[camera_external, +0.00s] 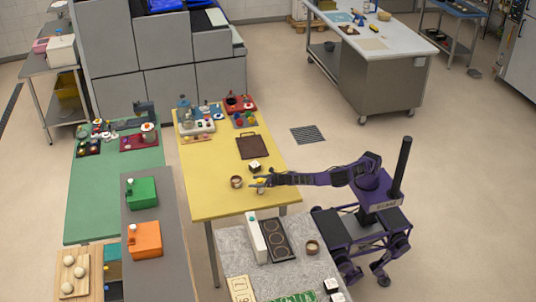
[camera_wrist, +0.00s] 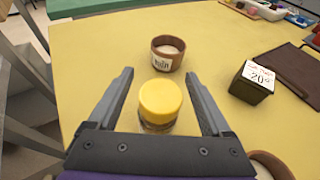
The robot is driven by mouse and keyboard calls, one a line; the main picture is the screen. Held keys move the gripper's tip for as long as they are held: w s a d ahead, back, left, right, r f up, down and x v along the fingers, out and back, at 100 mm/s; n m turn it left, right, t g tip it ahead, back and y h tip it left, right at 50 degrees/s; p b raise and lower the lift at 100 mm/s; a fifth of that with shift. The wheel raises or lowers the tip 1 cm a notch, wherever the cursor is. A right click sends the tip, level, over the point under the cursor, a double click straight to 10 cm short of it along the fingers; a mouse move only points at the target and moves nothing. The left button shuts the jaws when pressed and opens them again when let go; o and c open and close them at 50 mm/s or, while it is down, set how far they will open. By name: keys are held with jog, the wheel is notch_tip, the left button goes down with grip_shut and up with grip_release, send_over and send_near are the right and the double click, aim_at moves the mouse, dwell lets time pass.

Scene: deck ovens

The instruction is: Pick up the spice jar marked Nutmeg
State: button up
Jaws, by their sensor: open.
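A small jar with a yellow lid (camera_wrist: 160,100) stands upright on the yellow table. In the wrist view it sits between the two fingers of my gripper (camera_wrist: 159,74), with a gap on each side. No label on the jar can be read, so I cannot tell if it is marked Nutmeg. My gripper (camera_external: 257,182) is open and low over the near part of the yellow table (camera_external: 215,205) in the external view. The jar's lower part is partly hidden by the gripper body in the wrist view.
A brown pot with a white label (camera_wrist: 167,53) stands just beyond the jar. A dark box with a white top marked 20 (camera_wrist: 252,82) is to the right. A round brown rim (camera_wrist: 272,166) shows at lower right. A brown tray (camera_external: 252,147) lies farther back.

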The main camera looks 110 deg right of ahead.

◆ **STATED TASK**
The data should be printed again unchanged; leave its pictures out.

◆ **TASK OUTPUT**
[camera_external, +0.00s] 
[camera_wrist, +0.00s] 
The robot is driven by mouse and keyboard calls, one a line; the main picture is the screen. Held keys move the gripper's tip for as long as they are held: w s a d ahead, back, left, right, r f up, down and x v along the fingers, out and back, at 100 mm/s; n m turn it left, right, t g tip it ahead, back and y h tip it left, right at 50 degrees/s; p b raise and lower the lift at 100 mm/s; a fifth of that with shift. The wheel raises or lowers the tip 1 cm a notch, wherever the cursor is. A right click sends the tip, level, over the point under the cursor, a double click straight to 10 cm short of it along the fingers; a mouse move only points at the target and moves nothing. The left button shuts the jaws when pressed and opens them again when let go; o and c open and close them at 50 mm/s or, while it is down, set how far they will open. By name: keys are held with jog, the wheel is notch_tip, the left button goes down with grip_shut and up with grip_release, send_over and send_near are the right and the double click, aim_at moves the mouse, dwell lets time pass.

Scene: deck ovens

The instruction is: Pick up the spice jar marked Nutmeg
State: button up
Jaws, by their sensor: open.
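A small jar with a yellow lid (camera_wrist: 160,100) stands upright on the yellow table. In the wrist view it sits between the two fingers of my gripper (camera_wrist: 159,74), with a gap on each side. No label on the jar can be read, so I cannot tell if it is marked Nutmeg. My gripper (camera_external: 257,182) is open and low over the near part of the yellow table (camera_external: 215,205) in the external view. The jar's lower part is partly hidden by the gripper body in the wrist view.
A brown pot with a white label (camera_wrist: 167,53) stands just beyond the jar. A dark box with a white top marked 20 (camera_wrist: 252,82) is to the right. A round brown rim (camera_wrist: 272,166) shows at lower right. A brown tray (camera_external: 252,147) lies farther back.

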The main camera looks 110 deg right of ahead.

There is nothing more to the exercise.